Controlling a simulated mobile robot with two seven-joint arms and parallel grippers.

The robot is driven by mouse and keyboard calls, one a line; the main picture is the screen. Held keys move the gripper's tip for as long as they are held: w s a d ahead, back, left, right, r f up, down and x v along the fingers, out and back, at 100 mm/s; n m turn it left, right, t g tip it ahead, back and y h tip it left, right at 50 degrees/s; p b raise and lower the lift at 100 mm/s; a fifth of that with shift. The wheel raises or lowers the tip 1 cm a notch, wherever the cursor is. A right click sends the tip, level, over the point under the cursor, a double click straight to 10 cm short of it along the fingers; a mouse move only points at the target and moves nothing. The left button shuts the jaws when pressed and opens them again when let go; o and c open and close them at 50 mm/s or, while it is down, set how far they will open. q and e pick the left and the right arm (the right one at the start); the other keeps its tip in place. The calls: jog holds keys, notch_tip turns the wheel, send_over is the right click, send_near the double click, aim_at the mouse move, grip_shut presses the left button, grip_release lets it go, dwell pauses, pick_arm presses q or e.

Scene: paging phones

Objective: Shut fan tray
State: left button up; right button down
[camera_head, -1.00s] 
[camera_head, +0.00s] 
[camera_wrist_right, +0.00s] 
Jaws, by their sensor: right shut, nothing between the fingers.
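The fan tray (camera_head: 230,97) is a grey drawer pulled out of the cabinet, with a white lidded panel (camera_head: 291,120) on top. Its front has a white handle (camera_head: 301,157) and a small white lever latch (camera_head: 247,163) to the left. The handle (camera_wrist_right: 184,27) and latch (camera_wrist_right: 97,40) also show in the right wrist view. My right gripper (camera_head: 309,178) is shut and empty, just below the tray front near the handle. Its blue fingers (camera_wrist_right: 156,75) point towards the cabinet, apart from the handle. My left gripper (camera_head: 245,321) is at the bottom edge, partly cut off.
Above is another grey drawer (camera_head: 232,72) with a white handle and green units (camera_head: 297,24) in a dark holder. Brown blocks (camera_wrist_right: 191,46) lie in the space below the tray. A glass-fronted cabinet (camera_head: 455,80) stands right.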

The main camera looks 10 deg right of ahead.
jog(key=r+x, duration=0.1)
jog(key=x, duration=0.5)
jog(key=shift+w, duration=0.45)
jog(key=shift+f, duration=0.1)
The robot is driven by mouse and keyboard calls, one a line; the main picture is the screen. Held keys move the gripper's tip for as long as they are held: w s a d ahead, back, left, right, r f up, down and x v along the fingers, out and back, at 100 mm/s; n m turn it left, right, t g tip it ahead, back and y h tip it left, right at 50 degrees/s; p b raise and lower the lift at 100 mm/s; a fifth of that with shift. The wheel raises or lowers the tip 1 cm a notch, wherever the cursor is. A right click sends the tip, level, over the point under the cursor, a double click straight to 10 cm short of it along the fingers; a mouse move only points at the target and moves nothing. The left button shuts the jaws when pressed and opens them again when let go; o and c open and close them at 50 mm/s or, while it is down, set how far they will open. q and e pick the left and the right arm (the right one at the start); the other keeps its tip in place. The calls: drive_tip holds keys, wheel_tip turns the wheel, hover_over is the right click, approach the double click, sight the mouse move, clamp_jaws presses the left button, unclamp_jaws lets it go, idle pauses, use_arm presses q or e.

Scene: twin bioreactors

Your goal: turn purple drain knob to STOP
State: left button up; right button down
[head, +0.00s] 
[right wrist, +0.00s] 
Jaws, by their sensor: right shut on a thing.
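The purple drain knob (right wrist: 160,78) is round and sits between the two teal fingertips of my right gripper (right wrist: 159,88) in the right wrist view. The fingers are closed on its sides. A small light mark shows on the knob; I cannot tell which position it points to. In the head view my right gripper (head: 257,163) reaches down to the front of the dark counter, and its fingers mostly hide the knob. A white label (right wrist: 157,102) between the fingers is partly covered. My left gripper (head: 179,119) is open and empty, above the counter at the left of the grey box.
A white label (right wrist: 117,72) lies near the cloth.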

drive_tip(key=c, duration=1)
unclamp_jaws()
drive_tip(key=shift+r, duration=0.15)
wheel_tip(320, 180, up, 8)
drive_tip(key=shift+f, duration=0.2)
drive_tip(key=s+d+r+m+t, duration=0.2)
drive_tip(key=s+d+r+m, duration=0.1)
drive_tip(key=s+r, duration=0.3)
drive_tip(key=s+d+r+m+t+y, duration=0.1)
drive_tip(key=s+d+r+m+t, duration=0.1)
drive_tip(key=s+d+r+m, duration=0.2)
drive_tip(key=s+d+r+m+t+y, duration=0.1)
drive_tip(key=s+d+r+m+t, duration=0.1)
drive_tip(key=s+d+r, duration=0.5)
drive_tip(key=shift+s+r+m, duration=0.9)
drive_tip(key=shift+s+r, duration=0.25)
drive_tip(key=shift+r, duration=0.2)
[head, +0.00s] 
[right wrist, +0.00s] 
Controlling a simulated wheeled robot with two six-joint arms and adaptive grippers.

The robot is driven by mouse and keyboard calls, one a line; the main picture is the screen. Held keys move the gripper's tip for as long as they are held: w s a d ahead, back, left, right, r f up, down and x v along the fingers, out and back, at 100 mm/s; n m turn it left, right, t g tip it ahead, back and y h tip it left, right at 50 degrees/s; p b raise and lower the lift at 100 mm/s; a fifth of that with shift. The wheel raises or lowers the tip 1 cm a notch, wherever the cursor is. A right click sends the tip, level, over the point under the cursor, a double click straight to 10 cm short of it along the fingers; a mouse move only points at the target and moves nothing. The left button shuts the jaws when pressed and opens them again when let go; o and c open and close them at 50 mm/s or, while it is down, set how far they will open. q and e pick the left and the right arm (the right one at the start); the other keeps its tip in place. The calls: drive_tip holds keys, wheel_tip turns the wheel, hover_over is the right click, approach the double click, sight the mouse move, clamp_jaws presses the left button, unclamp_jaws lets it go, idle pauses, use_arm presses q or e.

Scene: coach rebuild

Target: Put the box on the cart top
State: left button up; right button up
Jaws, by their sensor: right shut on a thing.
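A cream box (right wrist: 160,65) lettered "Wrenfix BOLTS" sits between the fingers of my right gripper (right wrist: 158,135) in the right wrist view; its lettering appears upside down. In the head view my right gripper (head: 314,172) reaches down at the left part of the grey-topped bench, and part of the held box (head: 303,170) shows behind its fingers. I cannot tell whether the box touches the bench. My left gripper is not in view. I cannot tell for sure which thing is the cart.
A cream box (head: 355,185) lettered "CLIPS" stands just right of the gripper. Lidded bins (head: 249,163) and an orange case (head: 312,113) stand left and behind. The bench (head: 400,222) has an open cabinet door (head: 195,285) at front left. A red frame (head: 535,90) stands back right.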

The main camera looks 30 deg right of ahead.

==

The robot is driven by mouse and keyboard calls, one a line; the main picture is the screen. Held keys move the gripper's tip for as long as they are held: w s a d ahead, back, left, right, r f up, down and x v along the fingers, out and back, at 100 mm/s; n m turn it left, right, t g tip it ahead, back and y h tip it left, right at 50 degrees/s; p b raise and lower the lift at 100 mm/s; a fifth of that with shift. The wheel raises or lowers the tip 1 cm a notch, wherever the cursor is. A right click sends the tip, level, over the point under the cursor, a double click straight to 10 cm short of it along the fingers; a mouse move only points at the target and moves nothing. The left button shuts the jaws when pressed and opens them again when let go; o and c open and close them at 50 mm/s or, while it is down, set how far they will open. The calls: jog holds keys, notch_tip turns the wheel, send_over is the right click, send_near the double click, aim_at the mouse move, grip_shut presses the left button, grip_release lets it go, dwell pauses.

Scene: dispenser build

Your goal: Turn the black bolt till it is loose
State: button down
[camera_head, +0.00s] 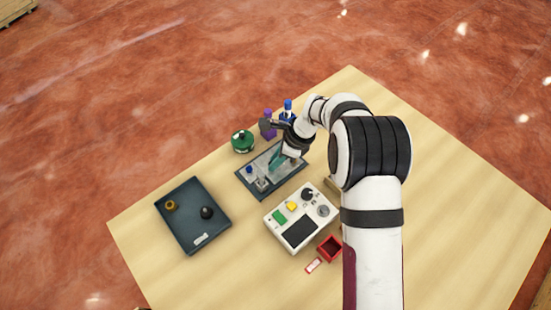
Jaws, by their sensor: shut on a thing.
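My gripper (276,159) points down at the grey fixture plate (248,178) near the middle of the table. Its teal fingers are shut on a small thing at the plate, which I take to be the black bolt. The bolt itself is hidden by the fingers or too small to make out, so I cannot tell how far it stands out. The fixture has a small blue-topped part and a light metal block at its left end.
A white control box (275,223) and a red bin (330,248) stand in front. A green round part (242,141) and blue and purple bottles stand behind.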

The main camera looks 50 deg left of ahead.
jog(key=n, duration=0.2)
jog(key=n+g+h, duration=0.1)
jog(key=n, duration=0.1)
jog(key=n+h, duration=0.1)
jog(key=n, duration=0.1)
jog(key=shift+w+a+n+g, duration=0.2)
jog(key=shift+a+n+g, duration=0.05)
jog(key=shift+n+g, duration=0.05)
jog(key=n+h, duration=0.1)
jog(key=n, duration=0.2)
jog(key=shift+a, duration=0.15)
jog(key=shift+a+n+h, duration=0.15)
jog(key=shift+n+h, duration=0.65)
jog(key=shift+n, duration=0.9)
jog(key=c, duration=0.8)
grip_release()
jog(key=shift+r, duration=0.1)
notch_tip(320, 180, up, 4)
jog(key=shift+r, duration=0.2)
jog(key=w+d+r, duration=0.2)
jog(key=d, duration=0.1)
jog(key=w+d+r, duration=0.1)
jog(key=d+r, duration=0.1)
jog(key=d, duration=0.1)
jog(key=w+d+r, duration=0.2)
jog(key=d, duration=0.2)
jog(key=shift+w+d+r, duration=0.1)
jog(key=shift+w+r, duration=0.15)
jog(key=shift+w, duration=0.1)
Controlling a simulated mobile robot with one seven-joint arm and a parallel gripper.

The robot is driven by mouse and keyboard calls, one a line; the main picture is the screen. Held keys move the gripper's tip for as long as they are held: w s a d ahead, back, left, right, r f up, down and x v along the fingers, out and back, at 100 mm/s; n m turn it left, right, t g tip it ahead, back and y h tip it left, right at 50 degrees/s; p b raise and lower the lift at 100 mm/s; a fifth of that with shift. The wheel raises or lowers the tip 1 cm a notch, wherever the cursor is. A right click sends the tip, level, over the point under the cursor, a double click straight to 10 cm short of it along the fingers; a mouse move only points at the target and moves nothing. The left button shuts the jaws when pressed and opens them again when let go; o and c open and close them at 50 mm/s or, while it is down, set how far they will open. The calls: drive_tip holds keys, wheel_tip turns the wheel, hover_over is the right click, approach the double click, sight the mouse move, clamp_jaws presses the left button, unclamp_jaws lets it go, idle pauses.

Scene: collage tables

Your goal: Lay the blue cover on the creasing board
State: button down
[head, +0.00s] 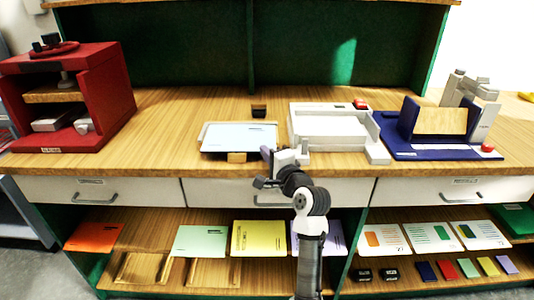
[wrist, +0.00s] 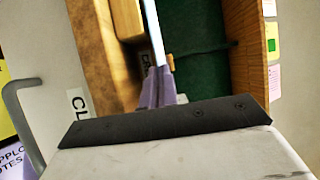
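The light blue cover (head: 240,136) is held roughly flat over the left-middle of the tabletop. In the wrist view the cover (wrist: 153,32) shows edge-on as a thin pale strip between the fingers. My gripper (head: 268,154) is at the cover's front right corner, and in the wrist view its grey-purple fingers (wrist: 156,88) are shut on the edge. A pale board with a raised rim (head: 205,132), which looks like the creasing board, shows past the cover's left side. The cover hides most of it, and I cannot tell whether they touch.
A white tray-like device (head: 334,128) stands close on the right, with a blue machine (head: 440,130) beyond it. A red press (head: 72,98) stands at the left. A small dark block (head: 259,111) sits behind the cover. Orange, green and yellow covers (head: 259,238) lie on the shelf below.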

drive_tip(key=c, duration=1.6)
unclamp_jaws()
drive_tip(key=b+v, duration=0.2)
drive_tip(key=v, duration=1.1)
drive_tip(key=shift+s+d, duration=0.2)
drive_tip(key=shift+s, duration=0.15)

WHAT TO WORK ON ▸ Output nothing except the lines from the line with "Objective: Shut fan tray" through the line with "[camera_wrist_right, +0.00s]", copied exactly, end lines included.

CORRECT ANSWER ▸
Objective: Shut fan tray
State: left button up; right button down
[camera_head, -1.00s] 
[camera_head, +0.00s] 
[camera_wrist_right, +0.00s] 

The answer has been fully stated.